Some people will say that Ron Artest hasn’t done enough to qualify as a villain, but when you are the instigator of the most notorious altercation in NBA history, I think you’ve done quite enough.
Remember, bonus points are awarded to villains who help fuel David Stern’s transformation into a Michael Corleone-style dictator. Well, the brawl in Detroit is comparable to Fredo’s betrayal of Michael, as this was the last straw for Stern.
From now on Stern would lay the hammer down on the players like never before in NBA history. This is what launches Artest into the starting lineup.
When else do you remember the defining moment of an entire NBA season as a fight? It was an event that will live on in NBA infamy, moving the league off the sports pages to the front pages for all the wrong reasons.

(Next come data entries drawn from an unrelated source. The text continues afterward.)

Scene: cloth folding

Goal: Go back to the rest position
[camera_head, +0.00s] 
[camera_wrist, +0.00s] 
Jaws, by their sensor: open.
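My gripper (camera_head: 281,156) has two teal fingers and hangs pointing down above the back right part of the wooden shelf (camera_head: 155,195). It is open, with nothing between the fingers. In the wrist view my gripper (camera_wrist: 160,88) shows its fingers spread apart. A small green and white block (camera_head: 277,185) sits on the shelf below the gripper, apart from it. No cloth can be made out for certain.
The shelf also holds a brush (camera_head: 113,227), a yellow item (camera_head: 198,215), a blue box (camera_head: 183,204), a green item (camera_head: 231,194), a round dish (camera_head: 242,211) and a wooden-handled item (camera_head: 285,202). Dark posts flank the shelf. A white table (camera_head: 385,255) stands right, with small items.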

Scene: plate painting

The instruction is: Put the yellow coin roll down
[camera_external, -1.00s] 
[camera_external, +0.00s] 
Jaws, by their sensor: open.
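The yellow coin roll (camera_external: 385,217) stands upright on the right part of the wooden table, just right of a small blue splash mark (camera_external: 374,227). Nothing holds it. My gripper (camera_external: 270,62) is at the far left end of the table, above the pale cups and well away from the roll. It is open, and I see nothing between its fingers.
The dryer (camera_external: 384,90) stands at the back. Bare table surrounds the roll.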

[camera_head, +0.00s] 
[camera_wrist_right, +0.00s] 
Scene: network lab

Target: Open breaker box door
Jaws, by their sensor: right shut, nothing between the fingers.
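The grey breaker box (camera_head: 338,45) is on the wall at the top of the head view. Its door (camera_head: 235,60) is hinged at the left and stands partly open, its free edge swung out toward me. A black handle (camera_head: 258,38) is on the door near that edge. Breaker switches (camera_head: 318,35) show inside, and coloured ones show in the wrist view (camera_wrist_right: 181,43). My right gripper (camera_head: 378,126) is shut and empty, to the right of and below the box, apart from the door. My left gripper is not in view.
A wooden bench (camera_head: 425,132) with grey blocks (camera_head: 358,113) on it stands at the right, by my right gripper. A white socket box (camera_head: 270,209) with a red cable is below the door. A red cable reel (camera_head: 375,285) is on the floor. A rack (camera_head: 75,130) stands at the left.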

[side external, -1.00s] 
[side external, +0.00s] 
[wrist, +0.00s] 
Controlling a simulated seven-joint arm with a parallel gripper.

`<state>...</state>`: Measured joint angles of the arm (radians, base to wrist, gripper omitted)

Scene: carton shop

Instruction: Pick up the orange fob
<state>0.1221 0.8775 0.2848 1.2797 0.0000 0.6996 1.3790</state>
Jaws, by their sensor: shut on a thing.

Stern suspended him for the rest of the year, and a total of 86 games overall—an unprecedented amount. Artest’s teammates were also suspended for long periods of time, rendering a championship contender paralyzed.
The Pacers were the defending division champions, and were eager to avenge an Eastern Conference Finals defeat to the Pistons. They had a solid core of Jermaine O’Neal, Artest, Stephen Jackson, and Jamaal Tinsley, with a solid supporting cast that included Reggie Miller.
After the incident though, the Pacers never recovered. They made it to the playoffs, but were defeated by the Pistons again. Artest came back the next year, but wasn’t the player of old. He struggled, became more of a distraction than an asset, and was traded to the Kings.
I guarantee you that one player has not been hated by a majority of the country as Artest was after that incident. Heck, he was probably even disliked by Pacers fans for ruining a season.
One cannot entirely blame Artest for the incident—you have to impart some blame on the fan who threw the beer onto Artest. Heck, I would be furious too if somebody threw a beer at me. But as a professional athlete, he crossed a line that forever tarnished his legacy.
On the court, Artest was the reigning defensive player of the year, and the best on-the-ball defender in the game. Artest’s offensive game, though ugly, is efficient enough to average 16-plus points a game.
Like the previous two villains, Artest also brings a nasty streak to the game. Basically, this is one man you just wouldn’t want to mess with on a dark alley by yourself, cause he’s also kind of crazy.
The only thing that could resurrect his career is playing on a championship team.Tthere are rumors of the Lakers possibly acquiring him in order to add some toughness and defensive presence. I’m guessing Lamar Odom’s lack of fortitude is frustrating Lakers fans.
If the status quo remains, my enduring memory of Artest will not be the brawl in Detroit, but his surprise opening act performance as a rapper at a concert I attended, where he spewed these lyrics of obvious musical genius:
“Yo, I'm Ron Artest and I aint no Kobe,
My game's on higher level, like Obi Wan Kenobi.
No wait, I aint no white dude in a robey..."
That’s right Ron, there’s no way you're Obi Wan—because with those atrocious lyrics, you definitely deserve to be a villain, Darth Vader style.